Christophe

Les Vestiges du Chaos

Matthieu Davette

J’ai commandé deux disques de Christophe en vinyle – je précise qu’on est en plein confinement – quelques jours après sa mort, avant que ne sortent l’inévitable album posthume et les éditions « remasterisées » des anciens – en général je n’aime pas tellement ce genre de productions un peu « fouilles-poubelles ». Je ne connais pas de « remasterisation » intéressante, ni chez les Beatles, ni chez Pink Floyd, qui en comptent une tripotée, j’y vois un moyen pour l’industrie du disque de relancer la demande. Les versions remastérisées de 2015 des albums de Scorpions, par exemple, semblent être destinées à des méthodes pour guitare. Au passage, en voilà une belle pochette, celle de Lovedrive, album de 1979 – mon préféré de Scorpions -, qui crérait sans doute une polémique aujourd’hui.
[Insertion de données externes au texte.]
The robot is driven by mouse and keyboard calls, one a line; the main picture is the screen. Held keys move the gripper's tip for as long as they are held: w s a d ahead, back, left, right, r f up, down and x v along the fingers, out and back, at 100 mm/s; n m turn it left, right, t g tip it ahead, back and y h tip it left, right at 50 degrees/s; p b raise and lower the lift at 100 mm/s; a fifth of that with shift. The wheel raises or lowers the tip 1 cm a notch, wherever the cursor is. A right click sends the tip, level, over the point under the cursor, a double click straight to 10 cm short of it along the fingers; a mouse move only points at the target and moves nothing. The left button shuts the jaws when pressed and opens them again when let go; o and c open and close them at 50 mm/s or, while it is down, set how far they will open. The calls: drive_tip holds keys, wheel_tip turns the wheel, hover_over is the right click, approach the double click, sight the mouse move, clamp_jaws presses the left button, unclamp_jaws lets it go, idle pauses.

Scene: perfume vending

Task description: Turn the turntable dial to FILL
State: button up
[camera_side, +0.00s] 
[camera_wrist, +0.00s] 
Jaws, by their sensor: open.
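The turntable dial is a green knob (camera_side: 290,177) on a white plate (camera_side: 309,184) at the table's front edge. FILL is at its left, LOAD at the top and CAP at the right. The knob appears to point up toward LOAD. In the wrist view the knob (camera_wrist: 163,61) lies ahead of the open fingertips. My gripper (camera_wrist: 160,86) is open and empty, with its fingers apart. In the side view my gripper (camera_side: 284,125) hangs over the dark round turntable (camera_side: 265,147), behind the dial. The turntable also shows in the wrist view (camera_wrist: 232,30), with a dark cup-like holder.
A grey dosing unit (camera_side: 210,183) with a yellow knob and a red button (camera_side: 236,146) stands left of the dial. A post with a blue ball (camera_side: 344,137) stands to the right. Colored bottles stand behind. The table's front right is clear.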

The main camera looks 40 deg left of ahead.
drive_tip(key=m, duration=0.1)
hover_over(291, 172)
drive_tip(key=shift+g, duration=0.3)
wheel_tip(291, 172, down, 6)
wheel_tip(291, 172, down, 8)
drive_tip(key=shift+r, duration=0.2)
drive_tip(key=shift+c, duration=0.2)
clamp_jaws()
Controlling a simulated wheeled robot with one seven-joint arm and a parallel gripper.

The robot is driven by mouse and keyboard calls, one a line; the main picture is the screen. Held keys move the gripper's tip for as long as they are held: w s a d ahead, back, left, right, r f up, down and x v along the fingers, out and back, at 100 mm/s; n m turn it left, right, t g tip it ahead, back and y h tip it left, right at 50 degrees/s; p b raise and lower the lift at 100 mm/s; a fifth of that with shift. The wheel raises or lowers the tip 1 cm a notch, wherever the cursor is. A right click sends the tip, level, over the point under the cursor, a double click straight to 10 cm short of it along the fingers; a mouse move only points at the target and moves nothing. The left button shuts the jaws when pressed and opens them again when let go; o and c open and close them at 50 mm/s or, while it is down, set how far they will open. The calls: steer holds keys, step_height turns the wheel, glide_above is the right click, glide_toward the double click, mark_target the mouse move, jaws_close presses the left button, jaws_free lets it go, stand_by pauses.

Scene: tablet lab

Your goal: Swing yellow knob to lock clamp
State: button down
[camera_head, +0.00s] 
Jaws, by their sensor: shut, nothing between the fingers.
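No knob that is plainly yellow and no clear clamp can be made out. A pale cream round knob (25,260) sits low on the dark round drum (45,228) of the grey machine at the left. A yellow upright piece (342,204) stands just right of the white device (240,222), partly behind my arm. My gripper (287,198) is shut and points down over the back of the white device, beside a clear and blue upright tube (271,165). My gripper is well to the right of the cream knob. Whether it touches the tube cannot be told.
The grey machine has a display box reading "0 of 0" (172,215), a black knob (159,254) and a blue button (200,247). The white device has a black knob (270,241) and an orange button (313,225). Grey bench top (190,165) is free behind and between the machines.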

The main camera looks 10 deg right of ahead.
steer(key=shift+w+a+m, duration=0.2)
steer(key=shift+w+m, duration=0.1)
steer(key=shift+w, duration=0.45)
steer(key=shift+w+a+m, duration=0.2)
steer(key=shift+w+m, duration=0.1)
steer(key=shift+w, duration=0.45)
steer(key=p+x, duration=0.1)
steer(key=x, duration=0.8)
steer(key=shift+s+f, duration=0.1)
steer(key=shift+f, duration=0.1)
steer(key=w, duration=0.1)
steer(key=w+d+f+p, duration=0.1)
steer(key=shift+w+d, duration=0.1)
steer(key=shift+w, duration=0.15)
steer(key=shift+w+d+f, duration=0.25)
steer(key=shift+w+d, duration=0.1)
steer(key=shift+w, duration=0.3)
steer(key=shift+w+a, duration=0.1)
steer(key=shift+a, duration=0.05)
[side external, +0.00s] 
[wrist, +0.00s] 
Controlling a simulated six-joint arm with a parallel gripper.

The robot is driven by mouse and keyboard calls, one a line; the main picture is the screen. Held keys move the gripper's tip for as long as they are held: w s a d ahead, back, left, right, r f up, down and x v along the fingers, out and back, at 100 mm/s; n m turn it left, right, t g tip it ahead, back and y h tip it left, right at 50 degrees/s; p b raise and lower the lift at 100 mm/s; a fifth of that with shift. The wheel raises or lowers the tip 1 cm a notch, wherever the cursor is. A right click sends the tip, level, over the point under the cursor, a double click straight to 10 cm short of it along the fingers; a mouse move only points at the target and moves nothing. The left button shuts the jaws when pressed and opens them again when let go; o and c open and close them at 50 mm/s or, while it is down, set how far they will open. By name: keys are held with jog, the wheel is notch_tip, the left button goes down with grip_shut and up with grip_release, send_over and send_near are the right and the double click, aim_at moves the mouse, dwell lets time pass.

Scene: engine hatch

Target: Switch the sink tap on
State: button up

Je me suis toujours demandé si la fille avait vraiment un chewing-gum collé sur le sein. Bref, revenons à Christophe. Je ne voulais pas attendre non plus un éventuel album posthume. Kundera en parle très bien dans son beau livre, Les Testaments trahis. Kafka avait laissé des instructions pour qu’on détruise tout ce qui n’avait pas été publié de son vivant. Brod, son ami, ne l’a pas écouté et a tout sorti, passages raturés du Procès compris. Quand l’artiste n’est plus là pour contrôler sa production, il y a des chances qu’elle ne lui ressemble pas. Les albums posthumes de Bashung et Leonard Cohen par exemple, ne sonnent pas comme un de leurs disques. Voix en avant, détachée, ce n’est pas leur habitude…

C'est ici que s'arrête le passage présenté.